▸ **Brief**: Print the lines from the one that contains "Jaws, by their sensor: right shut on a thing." to the one that contains "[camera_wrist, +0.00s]", inclusive, exactly as they appear, and please drop any pictures.

▸ **Data supplied**:
------------

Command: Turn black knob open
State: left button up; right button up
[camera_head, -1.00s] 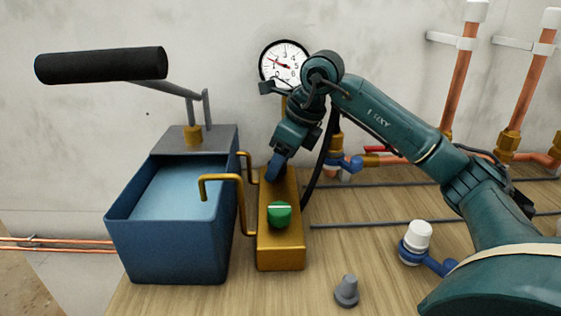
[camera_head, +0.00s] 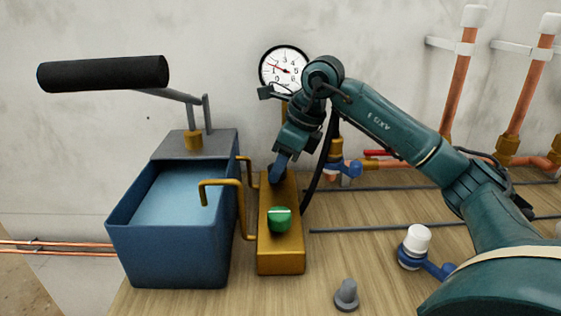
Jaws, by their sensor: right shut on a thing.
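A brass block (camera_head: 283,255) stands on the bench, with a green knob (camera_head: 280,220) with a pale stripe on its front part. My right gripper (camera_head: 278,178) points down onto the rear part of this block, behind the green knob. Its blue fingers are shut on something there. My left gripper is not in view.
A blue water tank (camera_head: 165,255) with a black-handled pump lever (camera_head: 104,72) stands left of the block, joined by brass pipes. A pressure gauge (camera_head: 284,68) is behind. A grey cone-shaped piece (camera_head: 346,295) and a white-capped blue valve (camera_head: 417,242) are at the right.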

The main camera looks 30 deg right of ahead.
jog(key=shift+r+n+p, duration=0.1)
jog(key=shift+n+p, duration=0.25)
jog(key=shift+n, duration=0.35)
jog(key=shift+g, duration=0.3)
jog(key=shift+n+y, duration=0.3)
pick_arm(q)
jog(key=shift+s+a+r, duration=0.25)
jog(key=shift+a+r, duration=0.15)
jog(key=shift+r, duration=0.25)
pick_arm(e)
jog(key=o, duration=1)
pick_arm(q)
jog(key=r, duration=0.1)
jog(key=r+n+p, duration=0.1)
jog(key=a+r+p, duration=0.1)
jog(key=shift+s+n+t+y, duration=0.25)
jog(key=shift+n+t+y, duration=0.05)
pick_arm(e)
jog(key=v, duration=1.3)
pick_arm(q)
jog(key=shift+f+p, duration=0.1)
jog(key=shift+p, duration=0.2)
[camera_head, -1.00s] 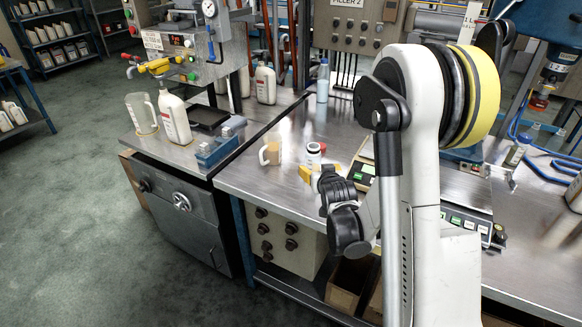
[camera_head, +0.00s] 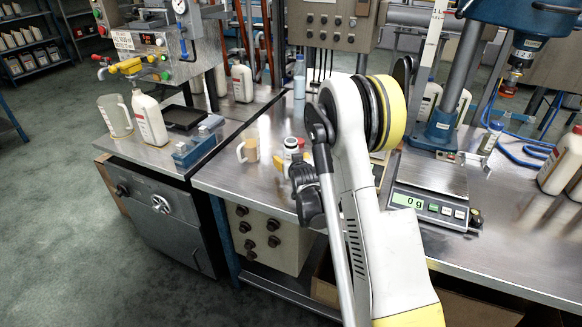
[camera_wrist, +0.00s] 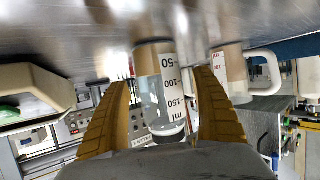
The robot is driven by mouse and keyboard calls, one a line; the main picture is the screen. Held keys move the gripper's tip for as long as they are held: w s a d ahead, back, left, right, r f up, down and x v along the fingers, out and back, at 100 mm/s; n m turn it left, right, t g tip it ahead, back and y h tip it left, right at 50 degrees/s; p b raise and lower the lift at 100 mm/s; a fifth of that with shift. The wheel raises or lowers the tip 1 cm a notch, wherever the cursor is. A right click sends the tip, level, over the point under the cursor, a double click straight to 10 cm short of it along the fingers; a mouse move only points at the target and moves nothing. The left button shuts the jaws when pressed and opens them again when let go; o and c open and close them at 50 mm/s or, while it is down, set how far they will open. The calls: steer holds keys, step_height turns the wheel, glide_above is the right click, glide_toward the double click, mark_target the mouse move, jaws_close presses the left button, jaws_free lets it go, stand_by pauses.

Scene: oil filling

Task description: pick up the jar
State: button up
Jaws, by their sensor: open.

------------

▸ **Answer for this exercise**:
Jaws, by their sensor: right shut on a thing.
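A brass block (camera_head: 283,255) stands on the bench, with a green knob (camera_head: 280,220) with a pale stripe on its front part. My right gripper (camera_head: 278,178) points down onto the rear part of this block, behind the green knob. Its blue fingers are shut on something there. My left gripper is not in view.
A blue water tank (camera_head: 165,255) with a black-handled pump lever (camera_head: 104,72) stands left of the block, joined by brass pipes. A pressure gauge (camera_head: 284,68) is behind. A grey cone-shaped piece (camera_head: 346,295) and a white-capped blue valve (camera_head: 417,242) are at the right.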

The main camera looks 30 deg right of ahead.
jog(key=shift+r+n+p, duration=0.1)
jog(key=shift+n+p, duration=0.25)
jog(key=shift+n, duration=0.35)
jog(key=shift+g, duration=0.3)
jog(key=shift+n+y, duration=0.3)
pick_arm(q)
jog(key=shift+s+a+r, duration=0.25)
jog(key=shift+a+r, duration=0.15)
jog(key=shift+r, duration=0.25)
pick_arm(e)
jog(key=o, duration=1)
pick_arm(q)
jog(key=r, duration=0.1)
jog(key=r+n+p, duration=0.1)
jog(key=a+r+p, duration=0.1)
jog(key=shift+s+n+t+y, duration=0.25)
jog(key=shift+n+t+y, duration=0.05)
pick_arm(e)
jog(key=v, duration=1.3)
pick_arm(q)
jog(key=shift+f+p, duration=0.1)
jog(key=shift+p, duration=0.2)
[camera_head, -1.00s] 
[camera_head, +0.00s] 
[camera_wrist, +0.00s] 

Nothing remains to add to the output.